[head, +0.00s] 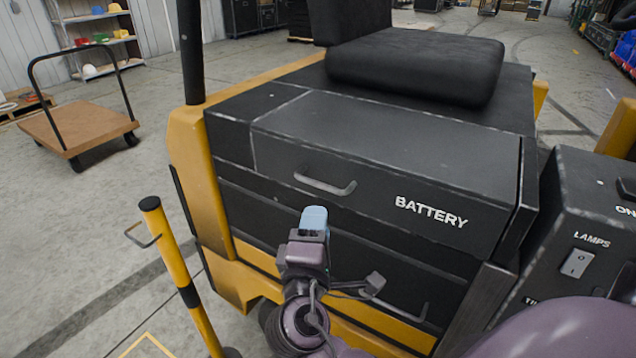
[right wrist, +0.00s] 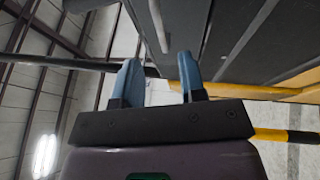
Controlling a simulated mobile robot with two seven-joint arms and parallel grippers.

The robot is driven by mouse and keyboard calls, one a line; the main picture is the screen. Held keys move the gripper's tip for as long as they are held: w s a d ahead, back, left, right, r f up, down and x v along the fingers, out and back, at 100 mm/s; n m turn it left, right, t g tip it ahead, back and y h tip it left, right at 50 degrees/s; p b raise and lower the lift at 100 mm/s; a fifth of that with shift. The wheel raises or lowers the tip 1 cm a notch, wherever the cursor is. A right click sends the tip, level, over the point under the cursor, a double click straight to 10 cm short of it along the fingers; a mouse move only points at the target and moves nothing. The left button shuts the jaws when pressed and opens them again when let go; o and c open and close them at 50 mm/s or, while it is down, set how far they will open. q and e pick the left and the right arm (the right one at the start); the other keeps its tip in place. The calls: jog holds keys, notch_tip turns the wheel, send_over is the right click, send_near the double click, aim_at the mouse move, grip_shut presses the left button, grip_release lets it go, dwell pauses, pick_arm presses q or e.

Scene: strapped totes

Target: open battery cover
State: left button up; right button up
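The battery cover (head: 400,175) is a black box-like lid marked BATTERY on the front of a yellow and black vehicle, below the seat. It looks closed. Its grey bar handle (head: 325,187) is on the front face, left of the lettering. My right gripper (head: 313,220) is just below the handle in the head view, and no contact shows. In the right wrist view its two blue fingers (right wrist: 160,78) stand apart with nothing between them. A pale bar, probably the handle, shows beyond the fingertips there. My left gripper is not in view.
A black seat (head: 415,65) sits above and behind the cover. A control box with a LAMPS switch (head: 577,263) stands close on the right. A yellow post (head: 183,275) stands at the left front. A flatbed cart (head: 78,128) is farther left, with open floor between.

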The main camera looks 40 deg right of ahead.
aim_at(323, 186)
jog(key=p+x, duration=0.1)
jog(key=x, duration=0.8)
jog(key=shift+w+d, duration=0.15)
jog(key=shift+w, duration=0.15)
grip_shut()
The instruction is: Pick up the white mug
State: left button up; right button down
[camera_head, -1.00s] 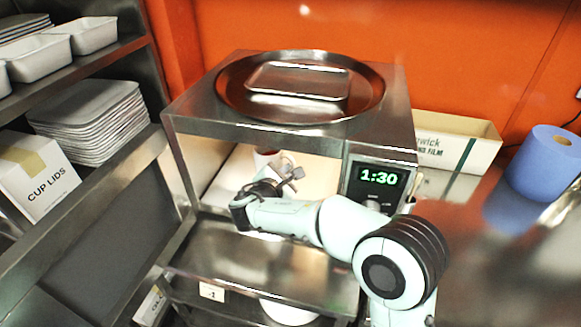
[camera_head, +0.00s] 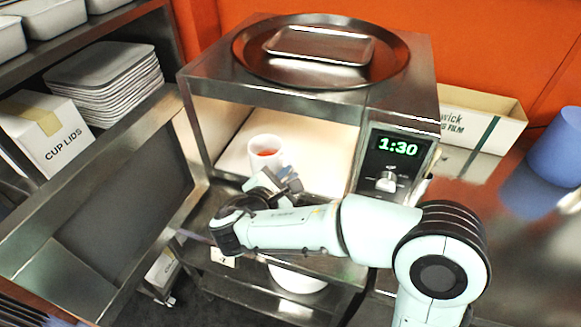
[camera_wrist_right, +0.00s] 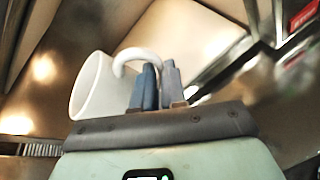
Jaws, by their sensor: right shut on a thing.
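The white mug (camera_head: 265,146) shows at the open front of the steel microwave, with something red inside it. In the right wrist view the mug (camera_wrist_right: 92,88) lies left of the fingers, and its curved handle (camera_wrist_right: 135,54) runs to them. My right gripper (camera_head: 280,180) is shut on the handle; its blue-grey fingers (camera_wrist_right: 158,82) stand close together there. The gripper and wrist hide the mug's lower part in the head view, so I cannot tell whether it touches the microwave floor. My left gripper is not in view.
The microwave (camera_head: 398,115) carries a round tray (camera_head: 255,68) with a smaller tray (camera_head: 320,45) on top. A shelf with stacked trays (camera_head: 105,85) and a cup lids box (camera_head: 50,130) stands left. A film box (camera_head: 480,115) and blue roll (camera_head: 555,150) are right.

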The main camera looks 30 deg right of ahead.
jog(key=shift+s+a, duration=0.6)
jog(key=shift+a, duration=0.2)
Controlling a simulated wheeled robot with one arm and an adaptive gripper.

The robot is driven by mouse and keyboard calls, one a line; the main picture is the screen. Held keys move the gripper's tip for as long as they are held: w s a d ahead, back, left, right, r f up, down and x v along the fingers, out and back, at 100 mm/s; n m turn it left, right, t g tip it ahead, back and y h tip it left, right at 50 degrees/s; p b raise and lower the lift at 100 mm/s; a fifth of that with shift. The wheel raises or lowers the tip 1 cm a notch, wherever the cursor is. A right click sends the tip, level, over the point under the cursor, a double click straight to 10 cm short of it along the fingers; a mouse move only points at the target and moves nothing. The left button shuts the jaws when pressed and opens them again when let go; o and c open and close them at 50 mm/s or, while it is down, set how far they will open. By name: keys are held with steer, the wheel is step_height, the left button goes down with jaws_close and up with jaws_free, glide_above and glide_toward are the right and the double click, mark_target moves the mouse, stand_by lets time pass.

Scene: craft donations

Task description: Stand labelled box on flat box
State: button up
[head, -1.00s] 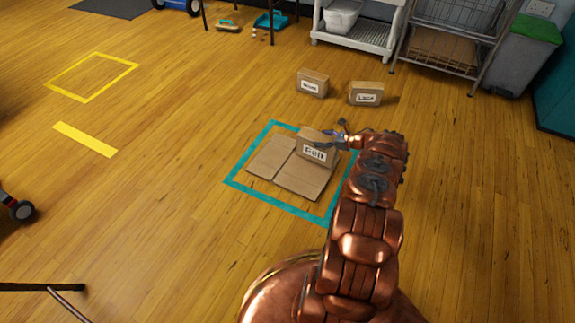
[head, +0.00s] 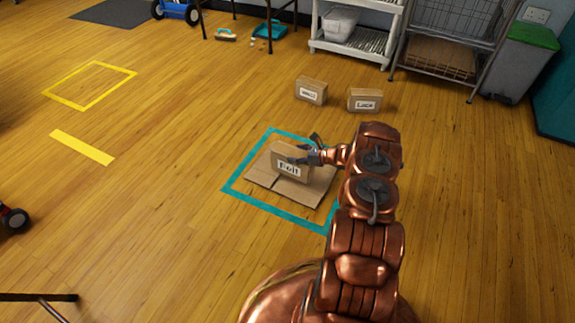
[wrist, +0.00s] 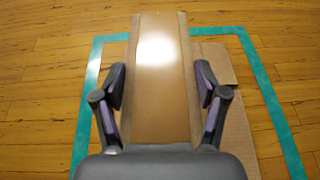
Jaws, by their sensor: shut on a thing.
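A small brown box labelled "Felt" (head: 290,163) is upright at the flattened cardboard box (head: 312,193), its label facing my body. I cannot tell whether its base touches the cardboard. The flat box lies inside a teal tape square (head: 264,213) on the floor. My gripper (head: 306,154) is shut on the Felt box near its top, from the right. In the wrist view the Felt box (wrist: 160,95) fills the space between the two fingers, and the flat box (wrist: 236,135) shows beside and below it.
Two more labelled boxes stand on the floor behind, one on the left (head: 311,90) and one marked "Lace" (head: 364,100). A white shelf (head: 350,48), a wire rack (head: 440,50) and a green-lidded bin (head: 518,62) line the back.

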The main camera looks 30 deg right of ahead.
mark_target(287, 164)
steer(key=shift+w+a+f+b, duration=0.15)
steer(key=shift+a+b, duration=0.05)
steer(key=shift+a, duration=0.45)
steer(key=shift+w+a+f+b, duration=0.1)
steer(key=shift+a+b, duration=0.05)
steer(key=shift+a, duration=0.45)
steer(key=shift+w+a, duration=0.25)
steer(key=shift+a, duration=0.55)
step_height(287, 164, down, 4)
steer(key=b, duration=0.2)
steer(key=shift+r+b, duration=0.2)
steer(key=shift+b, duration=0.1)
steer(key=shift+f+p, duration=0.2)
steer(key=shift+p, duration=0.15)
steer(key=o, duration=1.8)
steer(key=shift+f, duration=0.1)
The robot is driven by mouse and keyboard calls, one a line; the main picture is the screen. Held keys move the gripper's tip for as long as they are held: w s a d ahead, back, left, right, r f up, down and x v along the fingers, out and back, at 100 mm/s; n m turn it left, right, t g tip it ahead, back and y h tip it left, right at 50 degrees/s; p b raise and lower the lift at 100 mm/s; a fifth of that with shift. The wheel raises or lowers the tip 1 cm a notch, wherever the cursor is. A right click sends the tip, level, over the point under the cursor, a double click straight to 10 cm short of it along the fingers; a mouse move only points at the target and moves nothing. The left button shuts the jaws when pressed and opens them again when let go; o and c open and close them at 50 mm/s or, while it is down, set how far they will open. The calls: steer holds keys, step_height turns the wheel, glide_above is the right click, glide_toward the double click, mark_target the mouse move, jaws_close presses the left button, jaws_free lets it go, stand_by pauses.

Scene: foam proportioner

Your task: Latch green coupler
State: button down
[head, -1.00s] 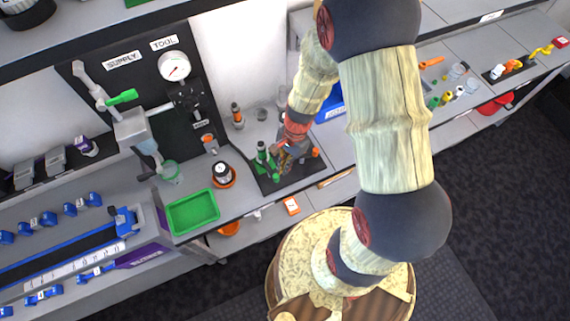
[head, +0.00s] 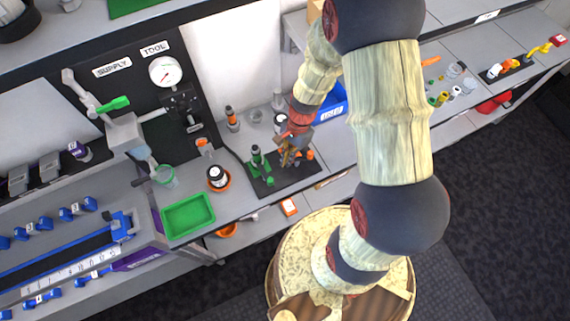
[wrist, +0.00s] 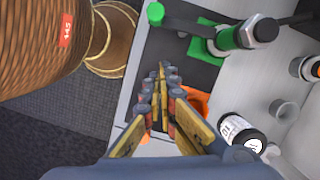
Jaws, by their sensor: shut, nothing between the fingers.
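The green coupler (head: 257,160) stands on a black mat (head: 266,190) on the bench. In the wrist view, the green coupler (wrist: 232,38) lies at the upper right, with a dark end and a dark bar running left from it. Whether it is latched cannot be told. My gripper (head: 288,160) is just right of the coupler in the head view, low over the mat. In the wrist view, my gripper (wrist: 160,70) has its fingertips together and empty, apart from the green coupler. An orange part (wrist: 195,102) shows partly hidden behind the fingers.
A white-labelled bottle (wrist: 238,130) and a grey cup (wrist: 283,110) stand beside the mat. A green tray (head: 188,214) and a bottle in an orange dish (head: 218,178) are to the left. A blue bin (head: 330,105) stands behind my wrist.

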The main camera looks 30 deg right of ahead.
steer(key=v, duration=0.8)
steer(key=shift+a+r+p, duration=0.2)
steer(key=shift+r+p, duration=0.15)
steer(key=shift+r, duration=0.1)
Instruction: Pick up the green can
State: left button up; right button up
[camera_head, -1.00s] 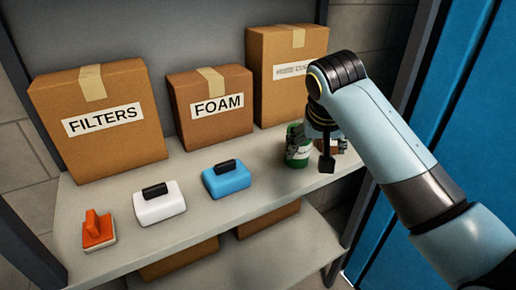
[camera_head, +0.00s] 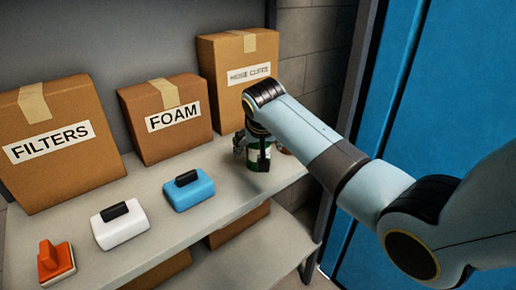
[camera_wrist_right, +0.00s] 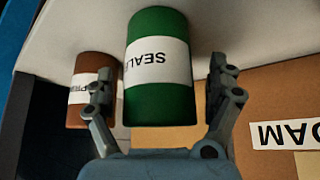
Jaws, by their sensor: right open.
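The green can (camera_head: 259,166) stands upright on the grey shelf beside the foot of the right-hand box, partly hidden by my gripper. In the right wrist view the green can (camera_wrist_right: 160,60) appears large, with a white label reading "SEAL" upside down. My right gripper (camera_wrist_right: 160,76) is open, with one finger on each side of the can and visible gaps between fingers and can. In the head view the right gripper (camera_head: 252,151) is at the can, its arm coming from the right. My left gripper is not in view.
A brown-red can (camera_wrist_right: 92,68) stands close beside the green one, near one finger. Cardboard boxes labelled FILTERS (camera_head: 60,165) and FOAM (camera_head: 170,145) and a third box (camera_head: 235,95) line the back.

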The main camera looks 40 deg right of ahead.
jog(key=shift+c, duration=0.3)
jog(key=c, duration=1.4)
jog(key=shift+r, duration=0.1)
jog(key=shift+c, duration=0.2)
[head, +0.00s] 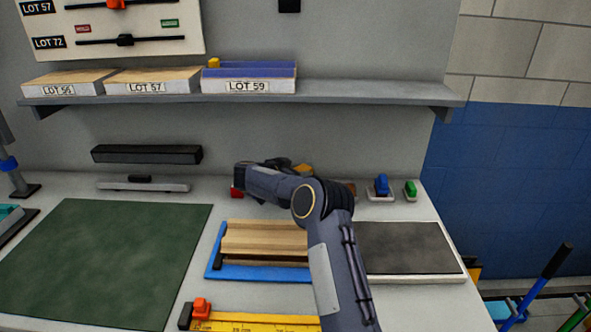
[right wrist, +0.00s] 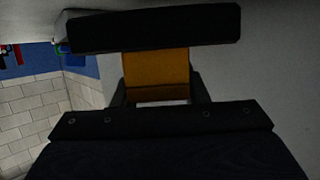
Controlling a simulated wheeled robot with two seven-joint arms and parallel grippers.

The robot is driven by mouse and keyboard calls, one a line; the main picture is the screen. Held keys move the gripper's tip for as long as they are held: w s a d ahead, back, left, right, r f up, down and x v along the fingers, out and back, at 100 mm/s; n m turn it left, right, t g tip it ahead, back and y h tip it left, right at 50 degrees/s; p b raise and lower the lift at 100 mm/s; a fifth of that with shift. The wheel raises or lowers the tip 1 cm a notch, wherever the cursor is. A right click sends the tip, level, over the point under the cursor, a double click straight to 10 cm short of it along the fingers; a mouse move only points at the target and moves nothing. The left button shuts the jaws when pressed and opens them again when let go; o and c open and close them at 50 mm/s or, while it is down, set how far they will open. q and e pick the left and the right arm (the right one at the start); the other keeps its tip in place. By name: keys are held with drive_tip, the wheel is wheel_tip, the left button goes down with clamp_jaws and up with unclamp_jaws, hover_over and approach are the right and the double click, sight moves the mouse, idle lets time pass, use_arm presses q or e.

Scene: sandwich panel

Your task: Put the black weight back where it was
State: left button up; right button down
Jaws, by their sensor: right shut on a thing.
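My right gripper (head: 290,166) is at the back of the bench, below the shelf, with my forearm in front of much of it. In the right wrist view an orange-yellow block (right wrist: 156,70) sits between its dark jaws (right wrist: 160,88), and they are shut on it. The block also shows as a small orange patch (head: 304,169) in the head view. I cannot pick out the black weight with certainty; a dark bar (right wrist: 155,28) crosses beyond the orange block in the wrist view, and I cannot tell what it is. My left gripper is not in view.
A red piece (head: 236,191), a blue piece (head: 381,185) and a green piece (head: 411,189) stand along the back. A green mat (head: 100,260), a blue-framed wooden panel (head: 262,274) and a grey-topped board (head: 408,248) fill the front.

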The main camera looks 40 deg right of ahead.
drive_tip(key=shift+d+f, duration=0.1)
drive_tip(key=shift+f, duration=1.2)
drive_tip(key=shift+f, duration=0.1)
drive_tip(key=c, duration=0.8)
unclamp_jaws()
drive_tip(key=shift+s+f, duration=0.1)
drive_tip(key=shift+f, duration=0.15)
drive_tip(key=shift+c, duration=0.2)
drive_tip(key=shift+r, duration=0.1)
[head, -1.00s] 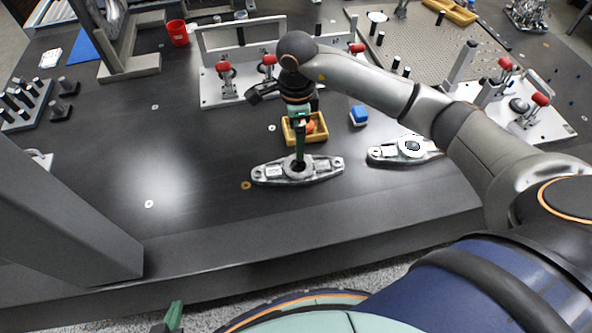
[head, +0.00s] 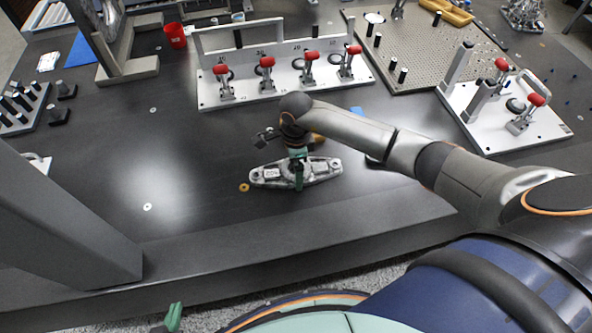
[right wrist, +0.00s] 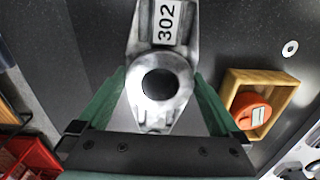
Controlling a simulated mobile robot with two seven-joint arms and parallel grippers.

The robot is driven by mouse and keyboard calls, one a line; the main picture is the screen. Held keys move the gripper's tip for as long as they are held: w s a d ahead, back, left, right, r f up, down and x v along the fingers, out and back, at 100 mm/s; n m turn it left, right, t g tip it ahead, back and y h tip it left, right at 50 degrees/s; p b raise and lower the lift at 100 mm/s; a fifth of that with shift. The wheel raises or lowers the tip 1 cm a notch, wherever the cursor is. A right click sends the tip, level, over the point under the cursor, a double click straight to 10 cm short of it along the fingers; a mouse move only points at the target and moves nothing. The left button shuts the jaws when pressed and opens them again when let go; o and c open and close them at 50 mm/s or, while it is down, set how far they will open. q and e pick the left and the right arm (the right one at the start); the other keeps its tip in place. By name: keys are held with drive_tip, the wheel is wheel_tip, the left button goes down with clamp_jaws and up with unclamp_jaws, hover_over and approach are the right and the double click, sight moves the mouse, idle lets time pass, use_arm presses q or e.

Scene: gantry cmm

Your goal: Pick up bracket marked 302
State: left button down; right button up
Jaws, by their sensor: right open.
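The bracket marked 302 (head: 267,175) is a silver metal part with a round hub, lying flat on the dark table in the head view. In the right wrist view, the bracket (right wrist: 161,105) shows its 302 label and the dark hole in its hub. My right gripper (head: 299,174) is low at the bracket's middle. In the right wrist view its green fingers (right wrist: 160,82) are open, one on each side of the hub; I cannot tell whether they touch it. My left gripper (head: 172,318) shows only a green tip at the bottom edge.
A wooden tray (right wrist: 276,87) with an orange-red part (right wrist: 250,110) sits beside the bracket. A white fixture (head: 285,90) with several red-handled clamps stands behind. Another white fixture (head: 495,135) is at right.

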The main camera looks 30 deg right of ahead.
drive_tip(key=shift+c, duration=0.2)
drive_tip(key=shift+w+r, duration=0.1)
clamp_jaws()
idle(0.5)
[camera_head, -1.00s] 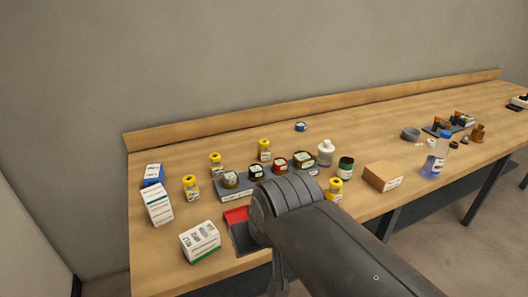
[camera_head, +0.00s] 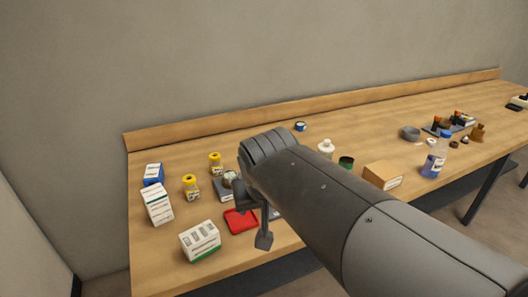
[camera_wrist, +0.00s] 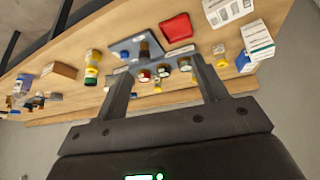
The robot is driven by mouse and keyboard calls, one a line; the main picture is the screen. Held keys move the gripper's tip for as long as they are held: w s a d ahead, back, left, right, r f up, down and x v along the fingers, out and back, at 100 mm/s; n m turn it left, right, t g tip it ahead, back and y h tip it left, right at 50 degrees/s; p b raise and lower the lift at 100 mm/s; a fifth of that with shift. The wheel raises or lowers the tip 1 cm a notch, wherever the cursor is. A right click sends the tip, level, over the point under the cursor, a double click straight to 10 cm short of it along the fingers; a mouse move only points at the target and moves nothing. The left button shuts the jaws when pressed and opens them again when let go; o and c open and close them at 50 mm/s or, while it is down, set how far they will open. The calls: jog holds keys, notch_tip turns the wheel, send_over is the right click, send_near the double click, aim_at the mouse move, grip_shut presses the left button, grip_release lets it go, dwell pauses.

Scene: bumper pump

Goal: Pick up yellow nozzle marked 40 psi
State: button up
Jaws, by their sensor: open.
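Several yellow-capped items with pale labels stand upright on the wooden bench. In the head view one yellow item (camera_head: 190,187) is at the left front and another yellow item (camera_head: 215,163) is behind it. The wrist view shows a larger yellow item (camera_wrist: 92,68) left of the fingers and a smaller one (camera_wrist: 220,57) to their right. I cannot read which is marked 40 psi.
A red tray (camera_head: 241,220) lies near the front edge. White and blue boxes (camera_head: 158,203) stand at the left, and a brown box (camera_head: 382,176) to the right. Bare wood (camera_head: 160,250) shows at the front left.

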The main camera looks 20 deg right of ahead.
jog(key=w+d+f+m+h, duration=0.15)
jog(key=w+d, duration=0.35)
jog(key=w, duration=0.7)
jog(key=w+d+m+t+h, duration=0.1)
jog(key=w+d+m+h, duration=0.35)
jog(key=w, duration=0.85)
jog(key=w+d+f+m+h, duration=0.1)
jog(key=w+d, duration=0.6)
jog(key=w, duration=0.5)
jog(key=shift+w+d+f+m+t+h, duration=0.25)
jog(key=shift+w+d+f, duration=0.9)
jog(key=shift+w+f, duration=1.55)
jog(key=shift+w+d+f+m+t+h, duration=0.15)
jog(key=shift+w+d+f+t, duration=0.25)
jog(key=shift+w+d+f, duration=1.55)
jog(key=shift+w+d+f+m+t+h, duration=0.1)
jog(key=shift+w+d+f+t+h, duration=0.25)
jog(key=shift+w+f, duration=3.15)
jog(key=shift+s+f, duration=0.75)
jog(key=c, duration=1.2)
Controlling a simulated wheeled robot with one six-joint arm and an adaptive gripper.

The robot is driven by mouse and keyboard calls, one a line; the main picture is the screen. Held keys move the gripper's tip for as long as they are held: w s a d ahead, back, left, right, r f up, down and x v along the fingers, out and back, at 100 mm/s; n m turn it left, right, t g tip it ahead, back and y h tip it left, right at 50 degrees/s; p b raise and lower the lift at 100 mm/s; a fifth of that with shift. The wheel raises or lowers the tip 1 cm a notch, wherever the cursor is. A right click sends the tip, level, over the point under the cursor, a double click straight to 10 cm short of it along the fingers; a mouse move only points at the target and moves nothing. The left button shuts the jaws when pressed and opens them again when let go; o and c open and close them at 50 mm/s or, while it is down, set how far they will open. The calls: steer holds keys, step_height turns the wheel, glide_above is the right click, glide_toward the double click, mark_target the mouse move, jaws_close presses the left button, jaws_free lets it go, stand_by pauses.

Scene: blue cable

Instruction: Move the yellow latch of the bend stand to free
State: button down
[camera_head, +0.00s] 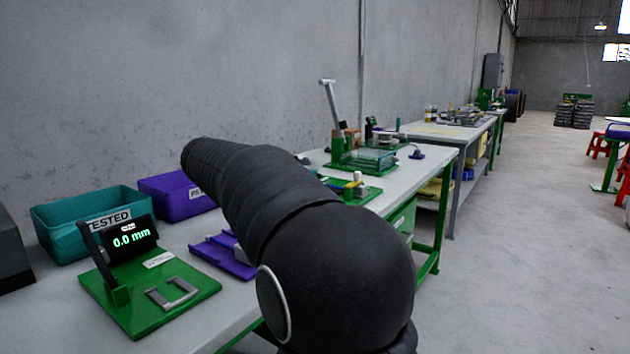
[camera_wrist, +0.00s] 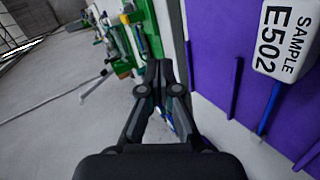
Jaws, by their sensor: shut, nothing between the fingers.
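A green stand (camera_head: 362,192) with a small yellow part (camera_head: 350,188) and a pale upright post is on the bench, just beyond my arm in the head view. The yellow part may be the latch; its setting is too small to tell. In the wrist view, green and white fixtures (camera_wrist: 121,42) with small yellow bits show at the upper left, beyond my fingertips. My gripper (camera_wrist: 165,68) is shut and empty, apart from these fixtures. My arm hides the gripper in the head view.
A purple tray (camera_wrist: 212,65) holds a white tag (camera_wrist: 287,38) marked SAMPLE E502 and a blue cable (camera_wrist: 268,108). A teal TESTED bin (camera_head: 65,225), a purple bin (camera_head: 176,200) and a green gauge (camera_head: 160,310) reading 0.0 mm stand at left. A taller green lever fixture (camera_head: 365,158) stands farther back.

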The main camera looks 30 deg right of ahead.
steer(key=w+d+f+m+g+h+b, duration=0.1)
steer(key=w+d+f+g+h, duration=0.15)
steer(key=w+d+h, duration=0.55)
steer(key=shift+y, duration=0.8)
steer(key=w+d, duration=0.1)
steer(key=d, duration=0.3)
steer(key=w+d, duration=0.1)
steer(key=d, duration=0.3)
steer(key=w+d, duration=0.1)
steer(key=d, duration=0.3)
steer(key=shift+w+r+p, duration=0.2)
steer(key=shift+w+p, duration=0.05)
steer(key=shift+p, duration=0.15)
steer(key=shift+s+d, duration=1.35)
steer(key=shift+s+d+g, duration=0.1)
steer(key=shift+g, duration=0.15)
________
◆ WHAT IS NEEDED
Report all lines of the data that include the word "adaptive".

◆ WRITTEN ANSWER
Controlling a simulated wheeled robot with one arm and an adaptive gripper.
Controlling a simulated wheeled robot with one six-joint arm and an adaptive gripper.

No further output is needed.